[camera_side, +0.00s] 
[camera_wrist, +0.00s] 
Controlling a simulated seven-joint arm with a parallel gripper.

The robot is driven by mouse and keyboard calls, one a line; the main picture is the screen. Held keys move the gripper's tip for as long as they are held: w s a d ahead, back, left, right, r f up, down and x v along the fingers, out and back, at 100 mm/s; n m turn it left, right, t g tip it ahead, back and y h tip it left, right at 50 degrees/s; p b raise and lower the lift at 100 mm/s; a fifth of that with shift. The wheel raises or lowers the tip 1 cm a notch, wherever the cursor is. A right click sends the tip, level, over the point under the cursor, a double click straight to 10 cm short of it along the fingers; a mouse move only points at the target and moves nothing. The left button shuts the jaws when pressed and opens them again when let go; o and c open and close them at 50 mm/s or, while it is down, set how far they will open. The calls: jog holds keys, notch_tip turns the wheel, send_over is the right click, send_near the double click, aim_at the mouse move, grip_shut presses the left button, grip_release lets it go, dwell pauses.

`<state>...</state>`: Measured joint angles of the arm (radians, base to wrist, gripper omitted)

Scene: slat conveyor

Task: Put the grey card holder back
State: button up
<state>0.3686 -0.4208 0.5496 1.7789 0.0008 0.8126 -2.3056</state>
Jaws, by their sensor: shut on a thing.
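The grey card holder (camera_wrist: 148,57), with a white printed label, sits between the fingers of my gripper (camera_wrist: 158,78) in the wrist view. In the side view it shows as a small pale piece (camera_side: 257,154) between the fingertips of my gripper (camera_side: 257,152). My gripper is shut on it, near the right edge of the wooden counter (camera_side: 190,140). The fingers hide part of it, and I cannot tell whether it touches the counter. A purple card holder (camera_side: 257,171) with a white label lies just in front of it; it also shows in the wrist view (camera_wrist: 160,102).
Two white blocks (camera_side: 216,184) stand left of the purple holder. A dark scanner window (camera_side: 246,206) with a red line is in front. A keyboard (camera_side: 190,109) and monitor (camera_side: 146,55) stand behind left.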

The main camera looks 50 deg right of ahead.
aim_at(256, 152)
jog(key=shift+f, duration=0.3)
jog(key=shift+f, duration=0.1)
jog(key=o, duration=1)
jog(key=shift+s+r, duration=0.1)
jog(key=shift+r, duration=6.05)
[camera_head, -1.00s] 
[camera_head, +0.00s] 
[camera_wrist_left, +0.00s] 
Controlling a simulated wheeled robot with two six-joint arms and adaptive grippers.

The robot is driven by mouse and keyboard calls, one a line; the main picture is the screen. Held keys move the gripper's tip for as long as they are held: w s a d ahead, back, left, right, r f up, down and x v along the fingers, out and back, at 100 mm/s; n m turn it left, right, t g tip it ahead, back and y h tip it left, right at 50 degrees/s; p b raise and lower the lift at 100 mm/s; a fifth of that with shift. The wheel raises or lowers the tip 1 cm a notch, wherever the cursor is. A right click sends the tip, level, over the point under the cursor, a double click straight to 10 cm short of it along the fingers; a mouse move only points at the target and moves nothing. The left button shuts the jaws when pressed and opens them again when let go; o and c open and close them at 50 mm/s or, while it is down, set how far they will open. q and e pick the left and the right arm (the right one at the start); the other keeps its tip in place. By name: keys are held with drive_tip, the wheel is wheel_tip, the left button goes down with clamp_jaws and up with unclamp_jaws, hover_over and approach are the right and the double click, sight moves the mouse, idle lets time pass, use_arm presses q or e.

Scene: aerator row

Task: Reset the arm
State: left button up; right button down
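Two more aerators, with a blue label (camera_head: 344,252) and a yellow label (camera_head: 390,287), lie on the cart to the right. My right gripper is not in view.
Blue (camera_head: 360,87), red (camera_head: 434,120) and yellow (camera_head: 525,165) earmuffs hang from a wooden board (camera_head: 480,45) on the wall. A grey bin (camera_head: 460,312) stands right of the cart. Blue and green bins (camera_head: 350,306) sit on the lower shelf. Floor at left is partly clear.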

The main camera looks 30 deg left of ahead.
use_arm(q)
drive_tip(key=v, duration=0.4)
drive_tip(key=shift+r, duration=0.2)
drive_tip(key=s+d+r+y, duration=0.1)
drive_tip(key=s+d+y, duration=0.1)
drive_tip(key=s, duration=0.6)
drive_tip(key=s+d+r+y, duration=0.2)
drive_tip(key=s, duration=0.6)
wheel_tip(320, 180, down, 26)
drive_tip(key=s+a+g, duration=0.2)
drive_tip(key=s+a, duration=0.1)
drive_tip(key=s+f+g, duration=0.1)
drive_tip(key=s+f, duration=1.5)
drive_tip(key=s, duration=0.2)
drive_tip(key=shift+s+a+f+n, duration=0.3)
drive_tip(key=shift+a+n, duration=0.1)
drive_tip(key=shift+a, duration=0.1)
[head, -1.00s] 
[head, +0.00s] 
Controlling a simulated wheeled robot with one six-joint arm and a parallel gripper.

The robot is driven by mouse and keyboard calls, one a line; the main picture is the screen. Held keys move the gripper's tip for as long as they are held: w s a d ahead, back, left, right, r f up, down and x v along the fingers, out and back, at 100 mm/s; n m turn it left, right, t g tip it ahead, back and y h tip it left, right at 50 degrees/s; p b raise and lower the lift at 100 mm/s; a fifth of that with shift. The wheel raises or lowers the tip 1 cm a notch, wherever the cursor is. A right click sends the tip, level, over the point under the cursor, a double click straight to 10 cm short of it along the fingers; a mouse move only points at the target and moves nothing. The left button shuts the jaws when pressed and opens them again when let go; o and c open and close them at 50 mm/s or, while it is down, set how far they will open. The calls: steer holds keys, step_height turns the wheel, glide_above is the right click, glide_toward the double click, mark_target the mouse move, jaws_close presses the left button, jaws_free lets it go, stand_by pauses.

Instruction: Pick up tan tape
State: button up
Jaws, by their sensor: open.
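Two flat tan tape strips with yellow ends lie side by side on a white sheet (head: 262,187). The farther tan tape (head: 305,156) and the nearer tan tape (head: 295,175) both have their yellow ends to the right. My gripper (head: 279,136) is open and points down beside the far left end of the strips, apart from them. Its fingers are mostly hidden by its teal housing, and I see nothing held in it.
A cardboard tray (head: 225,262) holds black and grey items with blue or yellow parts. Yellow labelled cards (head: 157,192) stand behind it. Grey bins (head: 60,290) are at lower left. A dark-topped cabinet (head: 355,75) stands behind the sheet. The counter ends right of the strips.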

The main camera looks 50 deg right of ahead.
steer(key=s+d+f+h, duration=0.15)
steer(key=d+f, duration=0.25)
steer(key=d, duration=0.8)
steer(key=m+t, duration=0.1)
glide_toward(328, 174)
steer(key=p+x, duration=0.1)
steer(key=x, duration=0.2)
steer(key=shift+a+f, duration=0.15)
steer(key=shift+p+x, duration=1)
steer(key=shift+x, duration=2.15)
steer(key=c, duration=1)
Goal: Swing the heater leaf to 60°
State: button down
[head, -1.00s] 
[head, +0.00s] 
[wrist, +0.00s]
______________________________
• **Objective**
Repeat the material above in full, exactly as it stands.

• **Complete response**
[camera_side, +0.00s] 
[camera_wrist, +0.00s] 
Controlling a simulated seven-joint arm with a parallel gripper.

The robot is driven by mouse and keyboard calls, one a line; the main picture is the screen. Held keys move the gripper's tip for as long as they are held: w s a d ahead, back, left, right, r f up, down and x v along the fingers, out and back, at 100 mm/s; n m turn it left, right, t g tip it ahead, back and y h tip it left, right at 50 degrees/s; p b raise and lower the lift at 100 mm/s; a fifth of that with shift. The wheel raises or lowers the tip 1 cm a notch, wherever the cursor is. A right click sends the tip, level, over the point under the cursor, a double click straight to 10 cm short of it along the fingers; a mouse move only points at the target and moves nothing. The left button shuts the jaws when pressed and opens them again when let go; o and c open and close them at 50 mm/s or, while it is down, set how far they will open. The calls: jog holds keys, notch_tip turns the wheel, send_over is the right click, send_near the double click, aim_at the mouse move, grip_shut presses the left button, grip_release lets it go, dwell pauses.

`<state>...</state>`: Measured joint angles of the arm (radians, base to wrist, gripper omitted)

Scene: slat conveyor

Task: Put the grey card holder back
State: button up
<state>0.3686 -0.4208 0.5496 1.7789 0.0008 0.8126 -2.3056</state>
Jaws, by their sensor: shut on a thing.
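The grey card holder (camera_wrist: 148,57), with a white printed label, sits between the fingers of my gripper (camera_wrist: 158,78) in the wrist view. In the side view it shows as a small pale piece (camera_side: 257,154) between the fingertips of my gripper (camera_side: 257,152). My gripper is shut on it, near the right edge of the wooden counter (camera_side: 190,140). The fingers hide part of it, and I cannot tell whether it touches the counter. A purple card holder (camera_side: 257,171) with a white label lies just in front of it; it also shows in the wrist view (camera_wrist: 160,102).
Two white blocks (camera_side: 216,184) stand left of the purple holder. A dark scanner window (camera_side: 246,206) with a red line is in front. A keyboard (camera_side: 190,109) and monitor (camera_side: 146,55) stand behind left.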

The main camera looks 50 deg right of ahead.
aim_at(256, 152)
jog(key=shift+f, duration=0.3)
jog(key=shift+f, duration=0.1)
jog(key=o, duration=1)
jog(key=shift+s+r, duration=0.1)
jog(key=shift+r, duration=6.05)
[camera_head, -1.00s] 
[camera_head, +0.00s] 
[camera_wrist_left, +0.00s] 
Controlling a simulated wheeled robot with two six-joint arms and adaptive grippers.

The robot is driven by mouse and keyboard calls, one a line; the main picture is the screen. Held keys move the gripper's tip for as long as they are held: w s a d ahead, back, left, right, r f up, down and x v along the fingers, out and back, at 100 mm/s; n m turn it left, right, t g tip it ahead, back and y h tip it left, right at 50 degrees/s; p b raise and lower the lift at 100 mm/s; a fifth of that with shift. The wheel raises or lowers the tip 1 cm a notch, wherever the cursor is. A right click sends the tip, level, over the point under the cursor, a double click straight to 10 cm short of it along the fingers; a mouse move only points at the target and moves nothing. The left button shuts the jaws when pressed and opens them again when let go; o and c open and close them at 50 mm/s or, while it is down, set how far they will open. q and e pick the left and the right arm (the right one at the start); the other keeps its tip in place. By name: keys are held with drive_tip, the wheel is wheel_tip, the left button goes down with clamp_jaws and up with unclamp_jaws, hover_over and approach are the right and the double click, sight moves the mouse, idle lets time pass, use_arm presses q or e.

Scene: aerator row

Task: Reset the arm
State: left button up; right button down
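Two more aerators, with a blue label (camera_head: 344,252) and a yellow label (camera_head: 390,287), lie on the cart to the right. My right gripper is not in view.
Blue (camera_head: 360,87), red (camera_head: 434,120) and yellow (camera_head: 525,165) earmuffs hang from a wooden board (camera_head: 480,45) on the wall. A grey bin (camera_head: 460,312) stands right of the cart. Blue and green bins (camera_head: 350,306) sit on the lower shelf. Floor at left is partly clear.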

The main camera looks 30 deg left of ahead.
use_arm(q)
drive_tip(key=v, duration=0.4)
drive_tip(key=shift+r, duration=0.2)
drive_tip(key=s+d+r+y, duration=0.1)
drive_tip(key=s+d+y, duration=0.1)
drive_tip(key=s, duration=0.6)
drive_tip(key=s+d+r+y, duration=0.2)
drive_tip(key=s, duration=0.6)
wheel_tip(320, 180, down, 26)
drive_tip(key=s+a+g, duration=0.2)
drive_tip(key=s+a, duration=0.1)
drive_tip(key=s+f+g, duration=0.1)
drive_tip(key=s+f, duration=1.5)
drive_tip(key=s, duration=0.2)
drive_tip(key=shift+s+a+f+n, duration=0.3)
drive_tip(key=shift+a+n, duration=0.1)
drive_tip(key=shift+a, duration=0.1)
[head, -1.00s] 
[head, +0.00s] 
Controlling a simulated wheeled robot with one six-joint arm and a parallel gripper.

The robot is driven by mouse and keyboard calls, one a line; the main picture is the screen. Held keys move the gripper's tip for as long as they are held: w s a d ahead, back, left, right, r f up, down and x v along the fingers, out and back, at 100 mm/s; n m turn it left, right, t g tip it ahead, back and y h tip it left, right at 50 degrees/s; p b raise and lower the lift at 100 mm/s; a fifth of that with shift. The wheel raises or lowers the tip 1 cm a notch, wherever the cursor is. A right click sends the tip, level, over the point under the cursor, a double click straight to 10 cm short of it along the fingers; a mouse move only points at the target and moves nothing. The left button shuts the jaws when pressed and opens them again when let go; o and c open and close them at 50 mm/s or, while it is down, set how far they will open. The calls: steer holds keys, step_height turns the wheel, glide_above is the right click, glide_toward the double click, mark_target the mouse move, jaws_close presses the left button, jaws_free lets it go, stand_by pauses.

Instruction: Pick up tan tape
State: button up
Jaws, by their sensor: open.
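Two flat tan tape strips with yellow ends lie side by side on a white sheet (head: 262,187). The farther tan tape (head: 305,156) and the nearer tan tape (head: 295,175) both have their yellow ends to the right. My gripper (head: 279,136) is open and points down beside the far left end of the strips, apart from them. Its fingers are mostly hidden by its teal housing, and I see nothing held in it.
A cardboard tray (head: 225,262) holds black and grey items with blue or yellow parts. Yellow labelled cards (head: 157,192) stand behind it. Grey bins (head: 60,290) are at lower left. A dark-topped cabinet (head: 355,75) stands behind the sheet. The counter ends right of the strips.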

The main camera looks 50 deg right of ahead.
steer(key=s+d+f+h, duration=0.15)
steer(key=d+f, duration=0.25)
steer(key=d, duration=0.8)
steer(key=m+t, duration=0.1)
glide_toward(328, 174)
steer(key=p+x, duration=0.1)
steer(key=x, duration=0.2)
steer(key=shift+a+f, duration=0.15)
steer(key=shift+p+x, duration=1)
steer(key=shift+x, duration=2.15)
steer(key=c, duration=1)
Goal: Swing the heater leaf to 60°
State: button down
[head, -1.00s] 
[head, +0.00s] 
[wrist, +0.00s]

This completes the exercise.